Lindbergh’s famous flight (20-21 May, 1927) commemorated by the U.S. Post Office
I figure we’re all going to have the attention span of a fruit fly today (What Animal Has the Shortest Attention Span?
), so I decided to do a light, but [hopefully] fun revisit of an old Sears catalogue. This time the year is 1927: the year of Lindbergh’s flight; the silent film, It
, is released, making Clara Bow the first “It” girl; The Jazz Singer
, the first film with “synchronized dialogue” (and the unfortunate use of blackface) is also released; the year production of the Model T ended and the Model A started; when the radio network CBS Is created; Stalin takes control in Russia, and Calvin Coolidge is president with the average net income for Americans being $5496.73 ($79,746.50 today). (Statistics of Income for 1927, p. 3
). The Roaring Twenties were…
…a decade in which many of the defining characteristics of late twentieth century life were determined, particularly with regard to mass movements of society.
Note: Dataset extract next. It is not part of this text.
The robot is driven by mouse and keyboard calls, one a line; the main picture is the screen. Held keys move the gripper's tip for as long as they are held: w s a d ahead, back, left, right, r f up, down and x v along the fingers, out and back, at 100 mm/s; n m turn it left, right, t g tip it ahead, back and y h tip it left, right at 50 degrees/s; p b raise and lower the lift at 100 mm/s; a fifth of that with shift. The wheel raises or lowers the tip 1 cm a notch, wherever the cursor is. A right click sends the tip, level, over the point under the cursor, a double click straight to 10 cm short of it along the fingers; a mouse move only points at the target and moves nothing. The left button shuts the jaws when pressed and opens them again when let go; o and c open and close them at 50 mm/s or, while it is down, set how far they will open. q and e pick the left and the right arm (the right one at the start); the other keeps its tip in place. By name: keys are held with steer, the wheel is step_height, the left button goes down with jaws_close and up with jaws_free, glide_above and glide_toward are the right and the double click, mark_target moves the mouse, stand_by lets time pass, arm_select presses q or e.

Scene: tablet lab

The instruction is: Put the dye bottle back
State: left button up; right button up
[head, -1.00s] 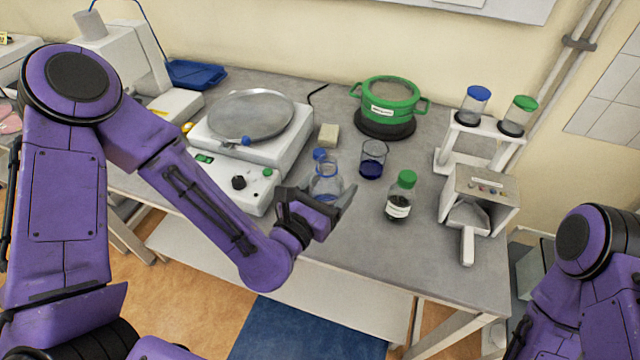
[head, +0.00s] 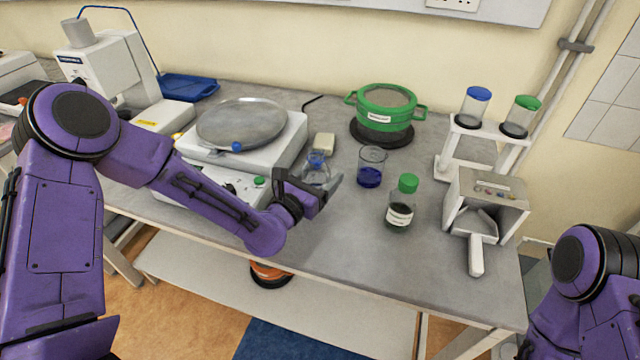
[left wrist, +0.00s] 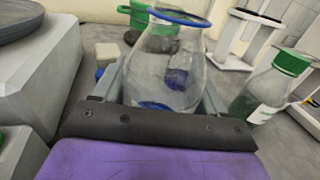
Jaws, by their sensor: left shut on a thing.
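My left gripper (head: 312,188) is shut on a clear glass bottle (left wrist: 150,65) with a blue ring round its open neck. A little blue shows low inside the bottle. It looks upright; I cannot tell whether it touches the bench. In the head view the bottle (head: 315,176) is partly hidden by the gripper, between the white scale and a beaker (head: 370,178) holding dark blue liquid. A small blue thing (left wrist: 100,73), perhaps a cap, is partly hidden behind a finger in the left wrist view. My right gripper is not in view.
A beige block (head: 324,143) lies just behind the bottle. The scale (head: 285,150) stands to its left. A green-capped bottle (head: 401,215), a green pot (head: 385,105) and a white stand (head: 447,165) are to the right.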

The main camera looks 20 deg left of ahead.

Mass production, mass distribution, mass marketing, and mass consumption held sway, and the rise of a mass service industry followed, due in part to so-called “technological unemployment,” the forced movement of workers out of blue-collar jobs as a result of the increased efficiency of new machinery and processes. (Laboring to Prosper)
Sears was ready to meet the demand, with a catalogue featuring a cover with a Norman Rockwell drawing, showing a woman, a man, and the family dog poring over the pages of the Big Book.